What a surprise awaited me at the hotel. Three CID (that stood I soon learned for Criminal Investigation Division) detectives followed me upstairs to my room. The first thing they did was turn on my Uher tape recorder: they suspiciously asked why the tape played Major General Gowon, the head of state! “It’s the speech he gave to open the conference!” I explained, dumbstruck.
They riffled around the many papers I had collected, and wanted suspiciously to know what the ten rolls of film contained. “Conference events. And Lagos shots. For the film I am planning.” In short, they confiscated the recorder and camera, as well as the tapes and films. Then they said I had to talk with their lieutenant and led me to their cruiser.
It was dark by then, and there were no car lights nor street lights, because of the war. I suddenly remembered the BBC-TV stringer who offered to buy my gear the day before. I began to speculate that they were out to swipe the gear. I was never so happy to be taken into a police station! The lieutenant was bright enough to see I was only a professor from London where I taught that year. But he took my gear and tapes. The next day, the Canadian ambassador shamed them into returning my gear, but it was six months before I got the tapes and films back in London, developed.
Dr. Springer, the conference exec, explained the Paranoia: He had told me I could go anywhere at the conference—as long as I didn’t get in the way. When they announced an airplane trip to Kano, the Muslim quarter in the North, I signed up. At flight time, there was one seat free. So I went. A few minutes after we flew off, the Ghana education minister arrived, pissed that he had been bumped by an American! That eventually morphed into the charge that I was a CIA plant! Imagine! The CIA conceivedly might have been spooking me. Never vice versa.
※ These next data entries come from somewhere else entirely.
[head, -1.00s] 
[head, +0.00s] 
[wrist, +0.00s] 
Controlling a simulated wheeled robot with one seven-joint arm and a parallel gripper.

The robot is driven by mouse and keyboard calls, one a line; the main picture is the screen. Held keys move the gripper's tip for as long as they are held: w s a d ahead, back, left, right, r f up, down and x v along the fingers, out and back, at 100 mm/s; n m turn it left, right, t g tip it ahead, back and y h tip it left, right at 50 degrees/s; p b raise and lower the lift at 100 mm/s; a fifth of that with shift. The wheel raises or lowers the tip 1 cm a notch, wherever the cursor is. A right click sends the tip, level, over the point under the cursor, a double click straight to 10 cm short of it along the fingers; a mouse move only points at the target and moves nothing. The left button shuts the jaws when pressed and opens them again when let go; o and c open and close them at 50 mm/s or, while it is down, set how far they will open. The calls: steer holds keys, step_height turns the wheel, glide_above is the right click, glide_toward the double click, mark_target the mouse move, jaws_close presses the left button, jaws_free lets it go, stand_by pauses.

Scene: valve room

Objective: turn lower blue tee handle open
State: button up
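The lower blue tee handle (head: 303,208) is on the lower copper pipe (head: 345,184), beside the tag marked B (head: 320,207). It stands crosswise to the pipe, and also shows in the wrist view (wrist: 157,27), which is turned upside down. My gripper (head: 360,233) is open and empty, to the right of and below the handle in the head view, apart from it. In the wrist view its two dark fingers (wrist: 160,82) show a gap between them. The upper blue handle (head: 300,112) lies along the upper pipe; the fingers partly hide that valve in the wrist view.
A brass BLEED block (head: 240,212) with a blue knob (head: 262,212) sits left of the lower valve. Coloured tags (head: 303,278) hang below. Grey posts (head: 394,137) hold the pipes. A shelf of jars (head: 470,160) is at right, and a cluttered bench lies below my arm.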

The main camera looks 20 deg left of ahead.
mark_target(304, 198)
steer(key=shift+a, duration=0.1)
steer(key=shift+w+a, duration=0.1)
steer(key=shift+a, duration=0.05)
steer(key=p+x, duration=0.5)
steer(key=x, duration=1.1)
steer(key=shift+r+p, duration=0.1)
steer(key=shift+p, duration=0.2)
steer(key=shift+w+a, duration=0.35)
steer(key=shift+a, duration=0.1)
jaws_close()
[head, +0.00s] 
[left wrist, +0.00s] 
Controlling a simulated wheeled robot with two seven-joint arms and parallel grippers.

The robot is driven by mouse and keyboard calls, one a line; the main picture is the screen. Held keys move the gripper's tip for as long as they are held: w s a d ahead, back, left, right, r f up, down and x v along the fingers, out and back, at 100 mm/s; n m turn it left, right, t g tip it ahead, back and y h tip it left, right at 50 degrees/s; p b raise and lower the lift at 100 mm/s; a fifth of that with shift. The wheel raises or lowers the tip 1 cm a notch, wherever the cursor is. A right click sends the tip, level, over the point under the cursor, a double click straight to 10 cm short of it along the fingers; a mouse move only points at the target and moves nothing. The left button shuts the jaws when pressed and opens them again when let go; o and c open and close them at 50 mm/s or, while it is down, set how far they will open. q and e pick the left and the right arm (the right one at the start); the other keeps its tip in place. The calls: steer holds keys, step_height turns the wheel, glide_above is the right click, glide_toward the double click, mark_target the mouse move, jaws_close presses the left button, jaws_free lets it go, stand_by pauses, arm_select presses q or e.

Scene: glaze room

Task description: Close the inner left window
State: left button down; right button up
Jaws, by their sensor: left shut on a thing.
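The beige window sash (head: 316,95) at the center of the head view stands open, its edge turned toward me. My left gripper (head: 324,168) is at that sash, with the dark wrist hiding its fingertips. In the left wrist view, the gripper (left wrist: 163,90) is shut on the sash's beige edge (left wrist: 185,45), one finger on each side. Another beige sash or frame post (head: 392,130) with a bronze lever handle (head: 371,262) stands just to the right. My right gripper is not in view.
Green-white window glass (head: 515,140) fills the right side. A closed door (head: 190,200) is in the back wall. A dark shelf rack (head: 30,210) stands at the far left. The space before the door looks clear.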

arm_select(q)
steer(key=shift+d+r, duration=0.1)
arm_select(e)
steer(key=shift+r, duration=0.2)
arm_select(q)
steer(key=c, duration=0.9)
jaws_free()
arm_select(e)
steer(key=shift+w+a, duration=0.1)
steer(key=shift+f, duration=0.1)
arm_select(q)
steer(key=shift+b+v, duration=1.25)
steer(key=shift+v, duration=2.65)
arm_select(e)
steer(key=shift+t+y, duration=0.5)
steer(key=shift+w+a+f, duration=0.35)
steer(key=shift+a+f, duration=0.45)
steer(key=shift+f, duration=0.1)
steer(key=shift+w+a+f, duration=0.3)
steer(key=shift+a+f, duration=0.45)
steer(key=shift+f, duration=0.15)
But what I have now belatedly learned is that humanitarian aid has been co-opted by the warriors, beginning with Biafra: Philip Gourevitch spells it all in the New Yorker (November 5,2010) in ”Alms Dealers: The Moral Hazards of Humanitarian Aid” , a splendid review of Linda Polman’s new book,The Crisis Caravan (Metropolitan Books, 2010). She mocks the proliferation of NGO’s as MONGO’s (My own nongovernmental Organization!) Basically it is a call to NGO’s to accept critical scrutiny. It’s not enough that they’re idealistic or pretending to be. She insists on asking questions to which they have no acceptable answers. How is it, for example, that there have been 10,000 NGO’s in Haiti in the past 50 years and the people are poorer and poorer.
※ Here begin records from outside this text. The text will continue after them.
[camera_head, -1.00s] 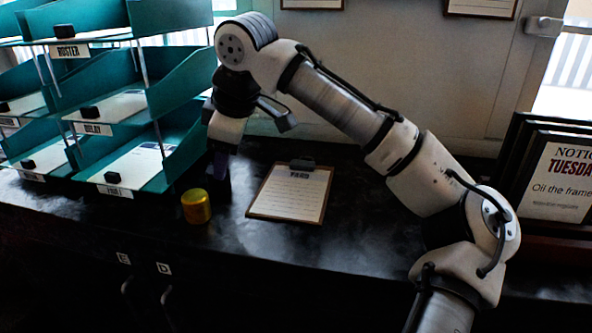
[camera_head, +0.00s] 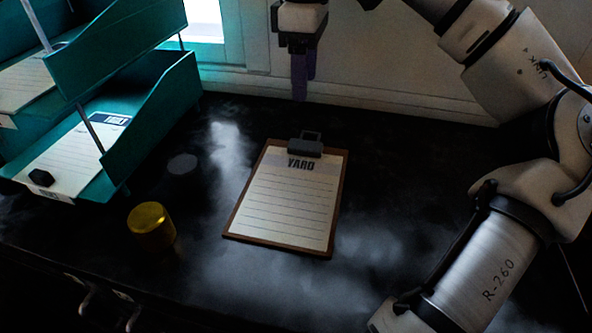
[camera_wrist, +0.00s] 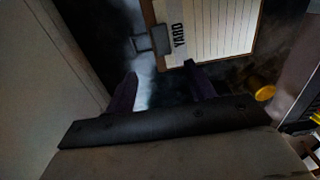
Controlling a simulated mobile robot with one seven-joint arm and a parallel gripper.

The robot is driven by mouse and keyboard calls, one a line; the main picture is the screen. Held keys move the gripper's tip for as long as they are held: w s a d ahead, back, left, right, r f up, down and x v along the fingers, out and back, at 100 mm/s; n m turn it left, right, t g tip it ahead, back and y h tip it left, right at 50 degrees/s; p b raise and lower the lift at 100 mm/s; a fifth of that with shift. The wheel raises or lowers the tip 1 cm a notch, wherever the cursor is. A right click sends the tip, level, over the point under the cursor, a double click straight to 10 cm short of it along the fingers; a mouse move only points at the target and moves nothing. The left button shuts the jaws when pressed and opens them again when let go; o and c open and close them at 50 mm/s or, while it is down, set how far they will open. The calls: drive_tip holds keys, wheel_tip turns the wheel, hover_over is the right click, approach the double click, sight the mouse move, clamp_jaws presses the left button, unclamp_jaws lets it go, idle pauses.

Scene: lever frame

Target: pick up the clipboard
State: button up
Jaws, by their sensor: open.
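The clipboard (camera_head: 287,203) lies flat on the dark counter, with a brown board, a lined sheet headed YARD and a dark clip with a loop at its far end. It also shows in the wrist view (camera_wrist: 215,28), its clip near the top middle. My gripper (camera_head: 303,88) hangs above the back of the counter, beyond the clip end and apart from the clipboard. In the wrist view its two dark fingers (camera_wrist: 162,82) are spread with nothing between them, and the clip lies past them.
A yellow cylinder (camera_head: 151,226) stands on the counter left of the clipboard. Teal tiered trays (camera_head: 155,110) holding papers stand at the left. The wall and window sill (camera_head: 370,97) rise behind the counter.

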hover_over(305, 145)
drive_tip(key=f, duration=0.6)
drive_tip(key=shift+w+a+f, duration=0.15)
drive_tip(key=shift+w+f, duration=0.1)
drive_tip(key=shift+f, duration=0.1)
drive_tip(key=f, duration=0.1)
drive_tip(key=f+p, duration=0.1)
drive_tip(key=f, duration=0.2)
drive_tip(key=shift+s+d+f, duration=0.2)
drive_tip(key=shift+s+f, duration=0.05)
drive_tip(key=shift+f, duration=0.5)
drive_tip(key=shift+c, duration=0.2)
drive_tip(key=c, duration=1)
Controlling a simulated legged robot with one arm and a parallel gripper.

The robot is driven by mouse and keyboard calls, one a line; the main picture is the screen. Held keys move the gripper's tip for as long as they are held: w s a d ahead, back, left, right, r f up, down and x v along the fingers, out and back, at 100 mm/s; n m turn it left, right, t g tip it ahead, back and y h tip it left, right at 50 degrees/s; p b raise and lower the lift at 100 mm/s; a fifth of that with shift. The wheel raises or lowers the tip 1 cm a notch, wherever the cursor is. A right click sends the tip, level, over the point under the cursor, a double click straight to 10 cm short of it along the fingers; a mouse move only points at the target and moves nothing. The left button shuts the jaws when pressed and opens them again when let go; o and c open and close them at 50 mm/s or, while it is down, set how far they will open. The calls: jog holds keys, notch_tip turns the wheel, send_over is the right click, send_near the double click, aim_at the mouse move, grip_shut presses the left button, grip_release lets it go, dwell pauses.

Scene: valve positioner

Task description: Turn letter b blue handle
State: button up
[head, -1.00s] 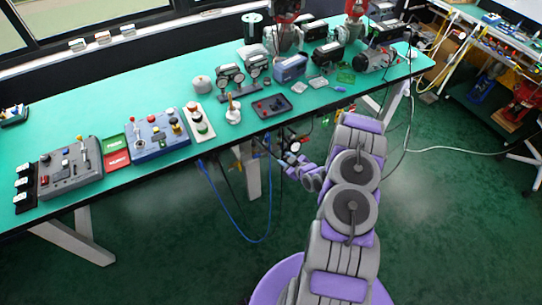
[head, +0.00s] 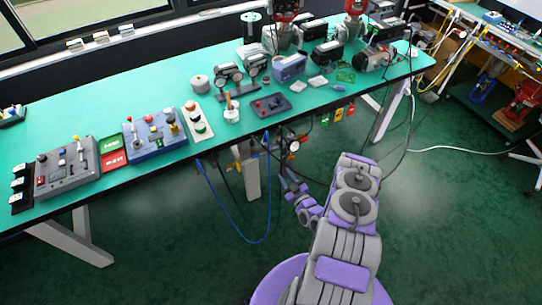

Polman starts with the London tab, The Sun, which ran photos of starved Biafran children, “withered little wraiths”. It awakened the same Americans who were complaining to LBJ about the Vietnam War. It was the first war covered by TV. LBJ pleaded vis-a-vis Biafra: ”Get those nigger babies off my TV set.”
And yet aid to Biafra was miniscule: total expenditures was less than three days cost of taking lives in Vietnam, or 20 minutes of the cost of the Apollo 11 flight. Still the UK, with an eye on Biafran oil supported the blockade by sea. And Nigeria insisted “Starvation is a legitimate weapon, and we have every intention of using it.” Night flights were used, the greatest short of the Berlin Airlift. The most enduring legacy was the human rights watch.
By the time Sierra Leone was embroiled in a civil war, hand amputations became the crime of the day because it triggered the most sympathy. When we “started cutting hands, hardly a day BBC would not talk about us.”Sowing horror to reap aid, and reaping aid to sow aid. An evil new system. And war lords started “taxing” NGO’s. Liberia’s Charles Taylor was satisfied with 15%. Ethiopia and Somali went as high as 80%! Christian NGO’s saved Sudan slaves only to discover that raised their value on the slave market.
Linda Polman's book describes the founding of the Red Cross. Henri Dunant observed the Battle of Solferino on 6/24/1859. 300,000 were killed that day. He returned to Geneva to found Red Cross. Frances Nightingale took a different lesson from her involvement in the Crimean war. To reduce the cost of wars to her seemed to make them more attractive. So our efforts to be more sensibly humanitarian remain a major global responsibility. It’s going to be harder than modernizing a curriculum. But those humanities must include self criticism for the idealistic. Together, we better become responsible international citizens.